The cases before the Supreme Court— Hirabayashi, Korematsu , and Endo —all involved nisei, children of immigrants, who were born in the United States and thus were American. The basis on which the Court upheld the plan were military representations as to the necessity for evacuation. These representations were undoubtedly exaggerated, and they were based in part on the view that not only the issei but their children were different from other West Coast residents.
In defense of the military it should be pointed out that these officials were not entrusted with the protection of anyone’s civil liberty; their job was making sure that vital areas were as secure as possible from espionage or sabotage. The role of General DeWitt was not one to encourage a nice calculation of the costs in civil liberty as opposed to the benefits to national security. Gen. Walter Short, the Army commander in Hawaii, and Adm. Husband E. Kimmel, the Navy commander there, both were summarily removed from their commands ten days after Pearl Harbor because of their failure to anticipate the Japanese surprise attack. The head of the Western Defense command was surely going to err on the side of preparedness.
Moreover, it was not DeWitt and his associates who had first recommended evacuation of the issei and nisei; as we have seen, the principal early proponents of that idea were Governor Olson, Attorney General Warren, Los Angeles Mayor Bowron, and the congressional delegations of the three West Coast states. Public opinion should not be the determining factor in making a military appraisal, but it is bound to occur to those engaged in that task how they will be regarded if they reject a widely popular security measure that in retrospect turns out to have been necessary.

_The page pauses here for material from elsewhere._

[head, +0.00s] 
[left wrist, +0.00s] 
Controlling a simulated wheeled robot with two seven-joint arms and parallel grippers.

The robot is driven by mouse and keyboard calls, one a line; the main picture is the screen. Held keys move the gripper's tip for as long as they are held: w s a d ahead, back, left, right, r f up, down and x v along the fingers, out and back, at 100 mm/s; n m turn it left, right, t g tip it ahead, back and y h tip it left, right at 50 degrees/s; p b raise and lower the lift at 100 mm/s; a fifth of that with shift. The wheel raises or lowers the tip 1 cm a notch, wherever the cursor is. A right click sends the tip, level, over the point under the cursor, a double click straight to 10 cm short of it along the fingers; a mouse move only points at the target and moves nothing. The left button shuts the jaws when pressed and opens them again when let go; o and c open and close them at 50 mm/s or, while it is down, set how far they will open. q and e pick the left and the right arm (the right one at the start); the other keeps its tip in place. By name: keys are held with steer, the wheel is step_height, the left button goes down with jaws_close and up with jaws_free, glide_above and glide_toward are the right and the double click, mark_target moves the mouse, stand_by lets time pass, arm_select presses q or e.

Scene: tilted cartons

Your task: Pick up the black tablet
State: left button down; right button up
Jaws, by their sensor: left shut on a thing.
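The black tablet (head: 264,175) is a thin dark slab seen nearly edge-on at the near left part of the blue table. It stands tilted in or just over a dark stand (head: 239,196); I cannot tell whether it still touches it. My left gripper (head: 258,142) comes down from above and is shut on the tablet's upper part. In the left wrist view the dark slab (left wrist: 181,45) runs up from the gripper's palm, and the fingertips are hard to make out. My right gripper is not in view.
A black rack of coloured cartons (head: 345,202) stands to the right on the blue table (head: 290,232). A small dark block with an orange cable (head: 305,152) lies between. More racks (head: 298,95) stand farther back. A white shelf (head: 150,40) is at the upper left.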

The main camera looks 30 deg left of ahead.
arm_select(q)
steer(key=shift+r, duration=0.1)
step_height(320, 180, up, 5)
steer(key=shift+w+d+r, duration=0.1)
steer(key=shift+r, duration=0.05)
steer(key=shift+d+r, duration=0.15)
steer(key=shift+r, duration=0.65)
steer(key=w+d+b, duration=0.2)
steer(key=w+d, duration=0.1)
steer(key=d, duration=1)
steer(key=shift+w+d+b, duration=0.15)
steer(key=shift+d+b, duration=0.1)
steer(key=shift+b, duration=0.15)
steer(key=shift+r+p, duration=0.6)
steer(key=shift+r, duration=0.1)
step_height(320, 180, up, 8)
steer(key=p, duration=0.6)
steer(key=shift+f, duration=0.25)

The United States prides itself on having a system in which the civilian heads of the service departments are supreme over the military chiefs, so one might expect that Henry Stimson and John McCloy would have made a more careful evaluation of the evacuation proposal than they appear to have done. Far from the Pacific Coast, they would be expected to have a more detached view than the commander on the scene. But here too there seems to have been a tendency to feel that concern for civil liberty was not their responsibility. There is even more of this feeling in Roosevelt’s perfunctory approval of the plan in response to a phone call from Stimson. Biddle’s protests proved futile even at the highest levels of government, in part because no significant element of public opinion opposed the relocation.

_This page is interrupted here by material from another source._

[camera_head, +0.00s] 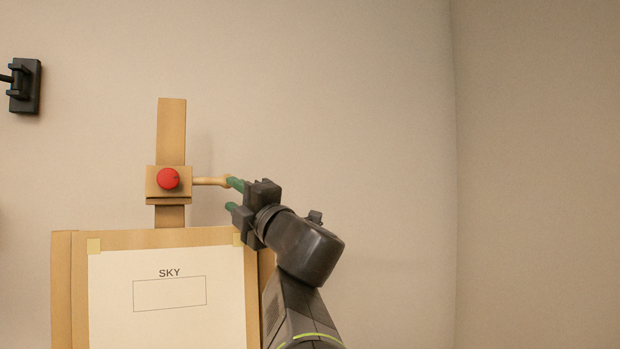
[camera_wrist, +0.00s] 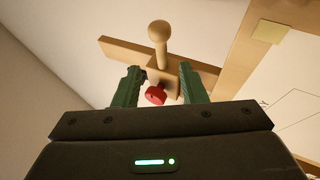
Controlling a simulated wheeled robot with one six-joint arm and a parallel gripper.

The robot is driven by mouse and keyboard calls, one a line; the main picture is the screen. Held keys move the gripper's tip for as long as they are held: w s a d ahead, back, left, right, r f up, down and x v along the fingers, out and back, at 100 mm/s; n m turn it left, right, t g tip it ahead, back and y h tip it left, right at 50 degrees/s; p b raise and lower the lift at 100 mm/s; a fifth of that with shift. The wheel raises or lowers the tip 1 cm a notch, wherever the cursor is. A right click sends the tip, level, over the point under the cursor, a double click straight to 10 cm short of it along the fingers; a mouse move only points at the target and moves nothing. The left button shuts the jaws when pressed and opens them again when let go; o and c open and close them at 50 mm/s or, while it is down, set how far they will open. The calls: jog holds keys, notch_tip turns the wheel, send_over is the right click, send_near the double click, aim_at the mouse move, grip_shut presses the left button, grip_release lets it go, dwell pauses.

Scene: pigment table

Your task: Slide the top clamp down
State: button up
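The top clamp (camera_head: 152,184) is a wooden block with a red knob (camera_head: 168,178) on the easel's upright mast (camera_head: 171,130). A pale wooden handle (camera_head: 208,181) with a rounded end sticks out to its right. My gripper (camera_head: 231,195) is open with green fingers, at the handle's right end. The upper finger overlaps the handle's tip in the head view; I cannot tell whether they touch. In the wrist view the handle's ball end (camera_wrist: 158,30) shows above the gap between the fingers (camera_wrist: 162,75), with the red knob (camera_wrist: 156,94) seen between them.
Below the clamp, the easel board (camera_head: 62,290) holds a white sheet (camera_head: 110,300) marked SKY, taped at its corners. My arm passes close to the board's right edge. A black wall fixture (camera_head: 25,87) is at upper left. The space to the right is bare wall.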

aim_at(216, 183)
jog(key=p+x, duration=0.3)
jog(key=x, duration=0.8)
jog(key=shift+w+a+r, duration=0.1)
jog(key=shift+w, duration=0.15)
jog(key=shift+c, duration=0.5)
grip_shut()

Once the relocation plan was in place, it could be challenged only in the courts. Was the Supreme Court at fault in upholding first the curfew, in Hirabayashi , and then the relocation, in Korematsu ? In Hirabayashi the Court could have decided both the validity of the relocation requirement and the curfew requirement, for the “concurrent sentence” doctrine under which it declined to do so is discretionary. But counseling against any broader decision was the wellestablished rule that the Court should avoid deciding constitutional questions if at all possible, and so the Hirabayashi decision left the far more difficult question for another day.
When that day came, in Korematsu , a majority of the Court upheld the relocation program. Justice Black’s opinion for the Court in Korematsu followed the same line of reasoning as had Chief Justice Stone’s in Hirabayashi . But this time there were three dissenters, who had voted to uphold the curfew but wanted to strike down the relocation program.